## Start

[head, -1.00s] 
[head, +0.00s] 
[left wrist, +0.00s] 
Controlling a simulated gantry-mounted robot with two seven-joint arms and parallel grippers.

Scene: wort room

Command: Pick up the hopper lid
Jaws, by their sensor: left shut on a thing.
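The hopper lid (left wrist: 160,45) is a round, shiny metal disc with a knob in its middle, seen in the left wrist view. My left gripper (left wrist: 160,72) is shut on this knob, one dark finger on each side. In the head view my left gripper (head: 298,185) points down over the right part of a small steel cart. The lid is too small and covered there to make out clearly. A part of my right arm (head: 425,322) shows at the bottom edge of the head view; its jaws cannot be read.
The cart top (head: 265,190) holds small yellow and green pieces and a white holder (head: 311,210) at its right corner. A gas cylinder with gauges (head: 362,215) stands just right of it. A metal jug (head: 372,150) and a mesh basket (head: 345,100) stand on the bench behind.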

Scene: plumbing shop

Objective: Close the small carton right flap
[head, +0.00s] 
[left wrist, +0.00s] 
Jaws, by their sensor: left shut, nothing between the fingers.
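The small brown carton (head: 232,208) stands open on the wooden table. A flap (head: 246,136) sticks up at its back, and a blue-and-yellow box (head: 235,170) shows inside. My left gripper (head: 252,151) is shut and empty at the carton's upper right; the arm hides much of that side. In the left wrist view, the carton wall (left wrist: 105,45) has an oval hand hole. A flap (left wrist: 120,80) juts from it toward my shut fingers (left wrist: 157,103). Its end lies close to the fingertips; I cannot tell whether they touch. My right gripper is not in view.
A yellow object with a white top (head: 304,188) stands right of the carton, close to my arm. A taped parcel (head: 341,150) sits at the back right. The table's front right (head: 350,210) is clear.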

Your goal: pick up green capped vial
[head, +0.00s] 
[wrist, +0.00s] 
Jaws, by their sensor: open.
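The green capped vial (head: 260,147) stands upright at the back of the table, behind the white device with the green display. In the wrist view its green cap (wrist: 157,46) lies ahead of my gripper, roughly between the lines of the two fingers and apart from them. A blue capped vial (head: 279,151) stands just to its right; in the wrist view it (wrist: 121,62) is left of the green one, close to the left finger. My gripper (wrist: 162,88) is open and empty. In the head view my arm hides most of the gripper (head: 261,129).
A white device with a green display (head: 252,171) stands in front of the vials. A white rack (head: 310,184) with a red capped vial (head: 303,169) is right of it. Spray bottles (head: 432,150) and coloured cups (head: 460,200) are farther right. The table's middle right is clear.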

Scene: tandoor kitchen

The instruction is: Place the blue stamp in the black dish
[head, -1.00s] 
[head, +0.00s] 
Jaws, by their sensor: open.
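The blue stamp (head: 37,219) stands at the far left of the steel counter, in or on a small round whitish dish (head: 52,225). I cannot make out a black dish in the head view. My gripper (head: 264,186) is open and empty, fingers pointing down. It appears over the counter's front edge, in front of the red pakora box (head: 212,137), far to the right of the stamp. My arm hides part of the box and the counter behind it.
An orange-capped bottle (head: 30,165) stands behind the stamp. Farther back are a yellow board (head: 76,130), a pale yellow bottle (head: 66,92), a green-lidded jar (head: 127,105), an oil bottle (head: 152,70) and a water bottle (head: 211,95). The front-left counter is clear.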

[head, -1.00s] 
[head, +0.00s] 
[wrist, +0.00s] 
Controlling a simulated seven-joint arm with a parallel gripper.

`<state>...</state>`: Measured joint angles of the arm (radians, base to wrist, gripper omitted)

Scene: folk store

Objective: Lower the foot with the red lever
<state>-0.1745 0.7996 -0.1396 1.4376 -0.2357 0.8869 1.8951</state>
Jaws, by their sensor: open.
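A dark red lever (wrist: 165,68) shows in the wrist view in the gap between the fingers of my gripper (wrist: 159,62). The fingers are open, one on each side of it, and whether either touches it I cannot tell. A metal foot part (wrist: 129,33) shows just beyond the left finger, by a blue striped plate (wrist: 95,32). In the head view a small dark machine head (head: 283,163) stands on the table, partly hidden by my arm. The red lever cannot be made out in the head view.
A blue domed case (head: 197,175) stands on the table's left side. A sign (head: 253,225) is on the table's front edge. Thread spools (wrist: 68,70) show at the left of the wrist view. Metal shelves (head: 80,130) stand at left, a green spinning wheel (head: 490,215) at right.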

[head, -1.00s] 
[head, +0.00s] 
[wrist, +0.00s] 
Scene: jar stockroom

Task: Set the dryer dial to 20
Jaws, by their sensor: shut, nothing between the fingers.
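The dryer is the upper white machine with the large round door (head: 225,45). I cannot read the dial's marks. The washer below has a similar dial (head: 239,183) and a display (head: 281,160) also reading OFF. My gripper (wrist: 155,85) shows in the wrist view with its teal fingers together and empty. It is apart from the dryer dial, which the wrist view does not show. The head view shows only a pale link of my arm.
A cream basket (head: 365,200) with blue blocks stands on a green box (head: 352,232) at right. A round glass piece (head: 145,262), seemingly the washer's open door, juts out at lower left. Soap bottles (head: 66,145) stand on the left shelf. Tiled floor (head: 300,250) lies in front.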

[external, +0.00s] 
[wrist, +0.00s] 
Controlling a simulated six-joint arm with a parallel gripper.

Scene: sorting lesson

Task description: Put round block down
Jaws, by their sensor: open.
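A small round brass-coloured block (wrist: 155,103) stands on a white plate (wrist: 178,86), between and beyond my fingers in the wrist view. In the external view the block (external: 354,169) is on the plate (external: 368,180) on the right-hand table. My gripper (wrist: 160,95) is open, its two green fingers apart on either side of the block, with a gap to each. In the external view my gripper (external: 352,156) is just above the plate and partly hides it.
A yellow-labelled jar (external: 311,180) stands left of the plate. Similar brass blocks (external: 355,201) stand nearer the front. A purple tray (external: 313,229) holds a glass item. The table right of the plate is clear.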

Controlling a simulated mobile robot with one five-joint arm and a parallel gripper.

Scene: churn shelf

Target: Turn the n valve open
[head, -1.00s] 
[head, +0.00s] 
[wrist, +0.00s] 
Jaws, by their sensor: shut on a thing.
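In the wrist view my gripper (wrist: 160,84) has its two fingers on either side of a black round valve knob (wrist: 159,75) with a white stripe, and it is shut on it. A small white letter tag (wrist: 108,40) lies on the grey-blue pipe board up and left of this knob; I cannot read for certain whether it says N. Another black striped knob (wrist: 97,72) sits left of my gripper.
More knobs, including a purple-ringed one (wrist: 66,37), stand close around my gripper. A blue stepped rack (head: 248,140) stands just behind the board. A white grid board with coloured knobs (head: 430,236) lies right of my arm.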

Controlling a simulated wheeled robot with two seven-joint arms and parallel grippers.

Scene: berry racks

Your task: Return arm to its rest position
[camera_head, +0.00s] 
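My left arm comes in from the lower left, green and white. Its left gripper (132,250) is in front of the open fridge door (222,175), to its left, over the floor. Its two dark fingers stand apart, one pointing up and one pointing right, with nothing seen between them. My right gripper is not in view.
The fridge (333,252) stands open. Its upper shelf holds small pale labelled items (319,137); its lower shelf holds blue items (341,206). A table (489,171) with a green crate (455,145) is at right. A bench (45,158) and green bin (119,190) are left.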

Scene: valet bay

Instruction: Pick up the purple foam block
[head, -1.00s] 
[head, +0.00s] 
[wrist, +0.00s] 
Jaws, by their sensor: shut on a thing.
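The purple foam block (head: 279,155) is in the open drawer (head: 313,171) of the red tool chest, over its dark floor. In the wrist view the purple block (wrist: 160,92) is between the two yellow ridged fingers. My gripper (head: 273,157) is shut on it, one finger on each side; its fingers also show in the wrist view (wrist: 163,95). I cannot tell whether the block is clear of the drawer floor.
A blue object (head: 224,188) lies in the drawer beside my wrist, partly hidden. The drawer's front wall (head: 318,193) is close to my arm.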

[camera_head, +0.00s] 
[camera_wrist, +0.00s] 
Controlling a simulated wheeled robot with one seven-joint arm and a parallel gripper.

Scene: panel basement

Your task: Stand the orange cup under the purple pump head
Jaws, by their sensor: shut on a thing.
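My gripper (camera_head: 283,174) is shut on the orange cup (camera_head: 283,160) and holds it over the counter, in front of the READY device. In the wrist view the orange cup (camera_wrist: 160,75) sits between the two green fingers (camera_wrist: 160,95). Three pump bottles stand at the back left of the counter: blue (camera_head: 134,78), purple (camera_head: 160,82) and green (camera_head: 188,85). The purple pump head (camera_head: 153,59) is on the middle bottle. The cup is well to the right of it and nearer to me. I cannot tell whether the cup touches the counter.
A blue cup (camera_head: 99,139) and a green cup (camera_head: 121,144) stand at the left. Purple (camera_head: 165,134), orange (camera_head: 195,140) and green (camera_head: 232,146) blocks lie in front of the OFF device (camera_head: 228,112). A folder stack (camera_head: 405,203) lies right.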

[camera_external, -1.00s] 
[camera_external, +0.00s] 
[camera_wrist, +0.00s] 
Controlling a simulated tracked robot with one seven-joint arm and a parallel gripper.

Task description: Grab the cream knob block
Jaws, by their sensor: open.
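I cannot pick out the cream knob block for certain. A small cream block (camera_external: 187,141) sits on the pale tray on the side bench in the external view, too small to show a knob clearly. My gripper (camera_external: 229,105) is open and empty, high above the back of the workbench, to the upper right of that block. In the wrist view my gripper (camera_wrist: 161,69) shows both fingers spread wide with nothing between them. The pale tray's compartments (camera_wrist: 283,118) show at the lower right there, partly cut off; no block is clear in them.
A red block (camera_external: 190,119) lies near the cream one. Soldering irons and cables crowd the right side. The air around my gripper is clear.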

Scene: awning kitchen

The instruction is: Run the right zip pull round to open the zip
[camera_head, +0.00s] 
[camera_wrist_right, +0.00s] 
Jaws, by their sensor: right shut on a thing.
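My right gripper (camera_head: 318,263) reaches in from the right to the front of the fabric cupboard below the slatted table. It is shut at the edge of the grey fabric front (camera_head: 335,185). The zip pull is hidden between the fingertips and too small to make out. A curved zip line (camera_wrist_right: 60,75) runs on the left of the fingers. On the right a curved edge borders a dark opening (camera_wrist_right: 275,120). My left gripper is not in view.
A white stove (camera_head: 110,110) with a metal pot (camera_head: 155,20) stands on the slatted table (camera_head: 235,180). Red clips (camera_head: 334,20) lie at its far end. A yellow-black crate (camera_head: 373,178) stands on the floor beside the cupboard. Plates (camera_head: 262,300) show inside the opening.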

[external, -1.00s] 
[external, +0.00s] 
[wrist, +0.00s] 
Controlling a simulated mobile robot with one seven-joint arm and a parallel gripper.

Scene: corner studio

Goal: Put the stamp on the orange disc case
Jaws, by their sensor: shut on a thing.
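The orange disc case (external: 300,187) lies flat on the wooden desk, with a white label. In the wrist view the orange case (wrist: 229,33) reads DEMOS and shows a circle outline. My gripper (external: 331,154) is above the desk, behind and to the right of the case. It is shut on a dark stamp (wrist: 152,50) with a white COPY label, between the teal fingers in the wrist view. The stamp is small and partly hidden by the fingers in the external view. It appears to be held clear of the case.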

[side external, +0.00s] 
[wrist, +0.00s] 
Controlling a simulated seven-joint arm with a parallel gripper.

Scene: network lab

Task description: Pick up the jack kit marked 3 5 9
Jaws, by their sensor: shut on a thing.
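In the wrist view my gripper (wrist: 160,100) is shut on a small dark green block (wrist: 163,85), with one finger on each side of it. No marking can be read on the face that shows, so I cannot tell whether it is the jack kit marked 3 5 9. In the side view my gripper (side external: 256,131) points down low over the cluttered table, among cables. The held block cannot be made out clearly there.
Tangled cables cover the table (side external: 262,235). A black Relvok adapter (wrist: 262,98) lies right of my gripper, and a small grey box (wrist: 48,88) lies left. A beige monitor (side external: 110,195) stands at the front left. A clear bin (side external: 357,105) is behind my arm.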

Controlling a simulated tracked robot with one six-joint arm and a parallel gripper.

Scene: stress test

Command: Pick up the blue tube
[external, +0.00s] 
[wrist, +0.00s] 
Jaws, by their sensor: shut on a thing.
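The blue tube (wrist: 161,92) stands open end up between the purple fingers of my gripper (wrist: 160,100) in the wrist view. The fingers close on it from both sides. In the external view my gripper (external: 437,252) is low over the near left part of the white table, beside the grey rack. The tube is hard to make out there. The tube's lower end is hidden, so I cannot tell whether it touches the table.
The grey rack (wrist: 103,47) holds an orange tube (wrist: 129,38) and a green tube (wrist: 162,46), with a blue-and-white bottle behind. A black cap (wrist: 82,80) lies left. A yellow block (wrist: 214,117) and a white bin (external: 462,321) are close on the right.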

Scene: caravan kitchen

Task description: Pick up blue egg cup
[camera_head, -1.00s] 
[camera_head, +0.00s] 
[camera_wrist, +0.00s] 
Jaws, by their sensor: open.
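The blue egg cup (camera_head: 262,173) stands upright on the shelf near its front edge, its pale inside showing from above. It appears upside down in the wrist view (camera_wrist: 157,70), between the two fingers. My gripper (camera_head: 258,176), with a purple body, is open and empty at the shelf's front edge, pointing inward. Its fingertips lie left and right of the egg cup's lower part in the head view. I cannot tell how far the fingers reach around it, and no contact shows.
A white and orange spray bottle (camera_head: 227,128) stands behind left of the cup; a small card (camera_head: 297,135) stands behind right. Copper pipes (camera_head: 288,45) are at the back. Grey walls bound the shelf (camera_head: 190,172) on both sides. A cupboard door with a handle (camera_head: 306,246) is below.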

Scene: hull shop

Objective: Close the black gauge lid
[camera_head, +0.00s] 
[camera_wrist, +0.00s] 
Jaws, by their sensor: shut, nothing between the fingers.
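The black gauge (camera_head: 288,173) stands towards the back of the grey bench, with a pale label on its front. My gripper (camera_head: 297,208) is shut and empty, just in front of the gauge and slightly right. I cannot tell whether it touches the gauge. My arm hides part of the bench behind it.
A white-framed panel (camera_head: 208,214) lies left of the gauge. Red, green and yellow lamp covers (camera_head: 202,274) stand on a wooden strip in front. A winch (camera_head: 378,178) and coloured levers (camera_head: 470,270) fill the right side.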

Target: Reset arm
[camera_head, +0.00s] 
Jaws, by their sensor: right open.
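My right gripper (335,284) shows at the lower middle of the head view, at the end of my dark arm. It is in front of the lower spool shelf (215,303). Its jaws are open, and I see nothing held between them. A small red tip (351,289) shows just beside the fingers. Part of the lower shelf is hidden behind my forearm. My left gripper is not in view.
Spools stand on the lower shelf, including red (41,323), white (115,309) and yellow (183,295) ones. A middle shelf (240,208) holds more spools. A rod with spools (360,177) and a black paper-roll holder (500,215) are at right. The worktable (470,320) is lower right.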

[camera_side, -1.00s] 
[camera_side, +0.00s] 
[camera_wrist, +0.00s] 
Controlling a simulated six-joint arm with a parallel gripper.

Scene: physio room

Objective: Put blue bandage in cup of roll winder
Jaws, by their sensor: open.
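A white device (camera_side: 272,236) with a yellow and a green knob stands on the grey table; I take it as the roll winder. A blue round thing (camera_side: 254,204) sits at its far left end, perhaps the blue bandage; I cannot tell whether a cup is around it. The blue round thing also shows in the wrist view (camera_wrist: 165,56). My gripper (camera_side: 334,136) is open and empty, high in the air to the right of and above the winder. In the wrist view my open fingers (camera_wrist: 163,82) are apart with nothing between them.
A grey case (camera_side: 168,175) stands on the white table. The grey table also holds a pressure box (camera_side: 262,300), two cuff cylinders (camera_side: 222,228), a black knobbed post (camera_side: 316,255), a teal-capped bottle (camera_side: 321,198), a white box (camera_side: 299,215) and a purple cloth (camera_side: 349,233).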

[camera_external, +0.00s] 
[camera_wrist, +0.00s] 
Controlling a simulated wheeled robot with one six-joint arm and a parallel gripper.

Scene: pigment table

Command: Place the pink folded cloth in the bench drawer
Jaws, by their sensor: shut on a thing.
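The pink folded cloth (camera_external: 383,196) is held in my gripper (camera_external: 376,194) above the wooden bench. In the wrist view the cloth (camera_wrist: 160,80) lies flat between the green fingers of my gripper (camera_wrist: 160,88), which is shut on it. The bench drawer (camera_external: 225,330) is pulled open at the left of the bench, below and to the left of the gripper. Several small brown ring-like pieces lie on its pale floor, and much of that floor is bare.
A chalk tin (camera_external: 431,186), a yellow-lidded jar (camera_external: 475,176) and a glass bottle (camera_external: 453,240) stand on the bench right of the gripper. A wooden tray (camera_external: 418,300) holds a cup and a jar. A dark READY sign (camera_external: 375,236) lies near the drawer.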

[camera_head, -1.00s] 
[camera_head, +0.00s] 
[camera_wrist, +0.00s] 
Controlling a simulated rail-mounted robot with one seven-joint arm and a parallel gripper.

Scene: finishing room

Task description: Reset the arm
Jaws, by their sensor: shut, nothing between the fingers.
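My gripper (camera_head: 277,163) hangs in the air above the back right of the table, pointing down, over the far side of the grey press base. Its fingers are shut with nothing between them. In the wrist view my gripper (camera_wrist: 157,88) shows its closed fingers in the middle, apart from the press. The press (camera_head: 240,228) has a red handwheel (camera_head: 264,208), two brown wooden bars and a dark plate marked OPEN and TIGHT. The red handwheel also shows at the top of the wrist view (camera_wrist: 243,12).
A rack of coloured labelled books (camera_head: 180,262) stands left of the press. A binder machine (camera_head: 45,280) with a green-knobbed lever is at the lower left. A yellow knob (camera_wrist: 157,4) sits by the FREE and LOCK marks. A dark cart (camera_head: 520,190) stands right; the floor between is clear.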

## End

Exercise details = Copy all lines of the listing above that contain the string "arms".

Complete answer =
Controlling a simulated gantry-mounted robot with two seven-joint arms and parallel grippers.
Controlling a simulated wheeled robot with two seven-joint arms and parallel grippers.

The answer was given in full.